Given data:
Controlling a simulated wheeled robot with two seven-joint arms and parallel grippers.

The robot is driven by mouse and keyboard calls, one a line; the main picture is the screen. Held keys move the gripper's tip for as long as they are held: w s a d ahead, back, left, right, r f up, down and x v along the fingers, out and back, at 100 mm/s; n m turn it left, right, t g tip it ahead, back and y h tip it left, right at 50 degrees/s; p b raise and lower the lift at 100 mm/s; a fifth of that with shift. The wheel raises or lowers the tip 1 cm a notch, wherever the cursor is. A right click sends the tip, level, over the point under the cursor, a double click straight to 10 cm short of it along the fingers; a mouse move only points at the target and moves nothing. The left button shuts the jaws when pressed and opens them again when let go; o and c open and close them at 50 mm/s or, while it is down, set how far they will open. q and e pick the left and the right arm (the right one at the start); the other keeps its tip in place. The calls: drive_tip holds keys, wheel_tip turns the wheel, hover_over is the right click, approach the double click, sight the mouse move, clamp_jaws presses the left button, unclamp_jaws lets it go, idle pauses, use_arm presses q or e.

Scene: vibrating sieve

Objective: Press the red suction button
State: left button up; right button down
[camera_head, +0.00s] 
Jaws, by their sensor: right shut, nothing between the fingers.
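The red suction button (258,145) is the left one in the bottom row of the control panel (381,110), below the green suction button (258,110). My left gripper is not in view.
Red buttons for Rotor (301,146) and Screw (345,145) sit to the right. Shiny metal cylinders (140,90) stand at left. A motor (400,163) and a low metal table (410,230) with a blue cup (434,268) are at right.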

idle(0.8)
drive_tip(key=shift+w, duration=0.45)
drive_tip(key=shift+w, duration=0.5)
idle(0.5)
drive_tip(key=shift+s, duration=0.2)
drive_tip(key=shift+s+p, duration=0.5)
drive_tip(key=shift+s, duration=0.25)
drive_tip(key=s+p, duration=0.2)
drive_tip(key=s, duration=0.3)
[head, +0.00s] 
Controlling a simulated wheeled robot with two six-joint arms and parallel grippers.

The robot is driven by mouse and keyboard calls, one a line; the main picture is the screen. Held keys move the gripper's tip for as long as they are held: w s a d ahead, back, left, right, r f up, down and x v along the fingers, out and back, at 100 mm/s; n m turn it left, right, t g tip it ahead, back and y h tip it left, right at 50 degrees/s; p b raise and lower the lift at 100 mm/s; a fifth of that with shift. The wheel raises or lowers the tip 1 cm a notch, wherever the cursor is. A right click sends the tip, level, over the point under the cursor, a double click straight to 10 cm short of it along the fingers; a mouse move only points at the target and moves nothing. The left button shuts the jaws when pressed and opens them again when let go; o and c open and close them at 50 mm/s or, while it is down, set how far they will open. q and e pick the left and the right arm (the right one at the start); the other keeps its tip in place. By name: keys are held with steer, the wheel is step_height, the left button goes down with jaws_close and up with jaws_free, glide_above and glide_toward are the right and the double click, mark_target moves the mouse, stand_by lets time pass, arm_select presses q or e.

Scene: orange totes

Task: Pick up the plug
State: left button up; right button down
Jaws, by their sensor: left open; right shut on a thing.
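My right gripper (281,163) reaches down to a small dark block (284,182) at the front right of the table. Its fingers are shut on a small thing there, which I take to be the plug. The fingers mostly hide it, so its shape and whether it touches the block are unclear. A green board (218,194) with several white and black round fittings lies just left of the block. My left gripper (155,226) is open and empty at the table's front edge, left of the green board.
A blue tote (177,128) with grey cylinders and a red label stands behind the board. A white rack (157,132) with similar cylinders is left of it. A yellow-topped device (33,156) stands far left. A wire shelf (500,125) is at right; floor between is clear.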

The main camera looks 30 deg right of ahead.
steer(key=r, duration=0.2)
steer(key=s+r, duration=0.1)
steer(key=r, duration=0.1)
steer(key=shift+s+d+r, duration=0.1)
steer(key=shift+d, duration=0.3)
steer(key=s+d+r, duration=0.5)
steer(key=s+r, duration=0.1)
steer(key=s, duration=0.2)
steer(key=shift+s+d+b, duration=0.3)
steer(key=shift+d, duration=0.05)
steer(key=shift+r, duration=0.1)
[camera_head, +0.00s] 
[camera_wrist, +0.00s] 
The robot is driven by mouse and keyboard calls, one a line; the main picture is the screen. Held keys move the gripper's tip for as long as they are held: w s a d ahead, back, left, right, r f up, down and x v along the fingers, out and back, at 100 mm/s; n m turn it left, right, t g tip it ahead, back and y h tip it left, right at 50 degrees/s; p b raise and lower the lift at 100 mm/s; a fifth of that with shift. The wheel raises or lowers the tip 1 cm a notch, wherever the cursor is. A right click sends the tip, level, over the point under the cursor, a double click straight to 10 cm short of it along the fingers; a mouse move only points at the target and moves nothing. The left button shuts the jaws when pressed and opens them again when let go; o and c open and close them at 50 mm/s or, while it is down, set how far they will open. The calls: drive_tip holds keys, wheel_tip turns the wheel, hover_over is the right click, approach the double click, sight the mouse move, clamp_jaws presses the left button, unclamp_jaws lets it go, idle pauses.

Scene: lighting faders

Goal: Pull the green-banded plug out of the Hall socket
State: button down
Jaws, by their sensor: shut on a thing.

What the exercise asks: Check each line above for the string "grippers" and show the ones that have it.

Solved exercise:
Controlling a simulated wheeled robot with two seven-joint arms and parallel grippers.
Controlling a simulated wheeled robot with two six-joint arms and parallel grippers.

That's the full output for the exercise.